PROMPT:
Shown below is a listing with pictures; reproduce exactly, and only, the lines between the ones containing "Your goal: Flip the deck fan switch" and "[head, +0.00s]", inclusive, leaving the pictures out.

-- BEGIN EXCERPTED RECORDS --

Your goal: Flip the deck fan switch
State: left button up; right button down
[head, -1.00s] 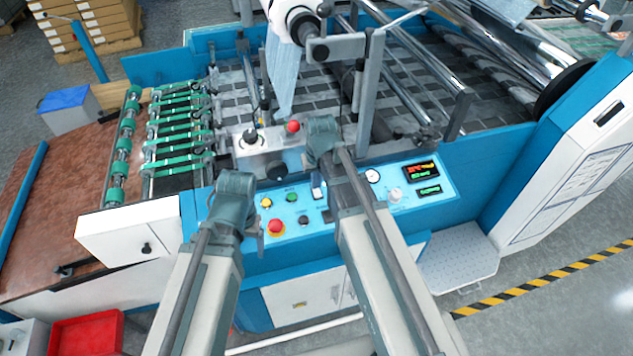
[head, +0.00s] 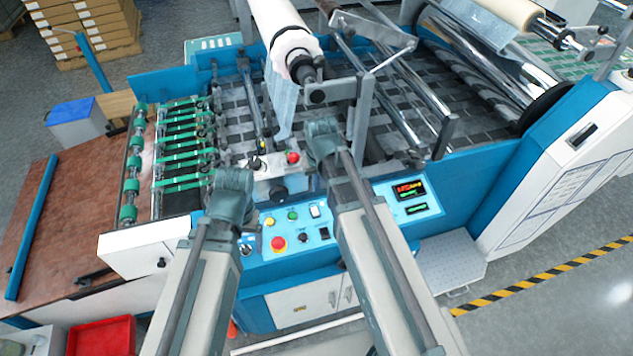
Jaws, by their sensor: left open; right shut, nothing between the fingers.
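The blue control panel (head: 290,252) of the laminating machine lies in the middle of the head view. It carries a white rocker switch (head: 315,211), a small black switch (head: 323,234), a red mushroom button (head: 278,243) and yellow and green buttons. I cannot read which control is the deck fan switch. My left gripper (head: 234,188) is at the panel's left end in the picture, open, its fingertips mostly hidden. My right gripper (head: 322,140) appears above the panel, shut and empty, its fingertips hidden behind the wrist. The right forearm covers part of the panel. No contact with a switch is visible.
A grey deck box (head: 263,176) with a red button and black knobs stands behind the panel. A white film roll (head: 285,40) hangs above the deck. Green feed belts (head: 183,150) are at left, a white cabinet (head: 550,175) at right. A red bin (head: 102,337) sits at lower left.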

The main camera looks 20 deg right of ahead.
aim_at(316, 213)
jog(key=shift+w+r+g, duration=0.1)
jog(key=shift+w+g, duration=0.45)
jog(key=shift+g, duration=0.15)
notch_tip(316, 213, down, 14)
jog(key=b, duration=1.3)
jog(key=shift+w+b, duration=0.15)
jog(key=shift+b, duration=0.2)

-- END EXCERPTED RECORDS --
-- BEGIN EXCERPTED RECORDS --

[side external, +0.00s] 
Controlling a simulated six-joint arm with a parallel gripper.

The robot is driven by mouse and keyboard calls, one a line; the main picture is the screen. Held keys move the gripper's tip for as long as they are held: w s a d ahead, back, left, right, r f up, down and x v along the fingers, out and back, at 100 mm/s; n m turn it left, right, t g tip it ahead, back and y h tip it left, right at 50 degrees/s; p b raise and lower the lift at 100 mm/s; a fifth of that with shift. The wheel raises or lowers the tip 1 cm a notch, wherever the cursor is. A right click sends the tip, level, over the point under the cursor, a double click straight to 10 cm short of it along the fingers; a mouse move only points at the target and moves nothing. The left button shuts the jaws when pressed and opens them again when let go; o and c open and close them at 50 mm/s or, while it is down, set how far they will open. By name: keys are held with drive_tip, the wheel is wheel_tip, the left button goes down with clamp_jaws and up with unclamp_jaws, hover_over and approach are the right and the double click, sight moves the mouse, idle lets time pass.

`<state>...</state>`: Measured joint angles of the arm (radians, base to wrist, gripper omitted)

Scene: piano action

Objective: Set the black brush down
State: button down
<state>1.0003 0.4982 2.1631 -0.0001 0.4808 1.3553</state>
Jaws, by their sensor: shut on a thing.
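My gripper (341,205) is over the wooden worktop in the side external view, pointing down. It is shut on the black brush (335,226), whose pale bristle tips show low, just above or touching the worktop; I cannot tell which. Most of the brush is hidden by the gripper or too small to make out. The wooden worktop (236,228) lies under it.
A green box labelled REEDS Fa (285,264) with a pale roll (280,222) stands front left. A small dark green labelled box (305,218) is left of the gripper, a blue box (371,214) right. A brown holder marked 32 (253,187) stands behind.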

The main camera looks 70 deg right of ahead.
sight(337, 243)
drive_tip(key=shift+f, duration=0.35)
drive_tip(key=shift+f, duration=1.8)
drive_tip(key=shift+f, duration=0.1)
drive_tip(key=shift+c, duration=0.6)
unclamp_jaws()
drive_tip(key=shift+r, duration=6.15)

-- END EXCERPTED RECORDS --

RESULT BELOW:
Your goal: Flip the deck fan switch
State: left button up; right button down
[head, -1.00s] 
[head, +0.00s] 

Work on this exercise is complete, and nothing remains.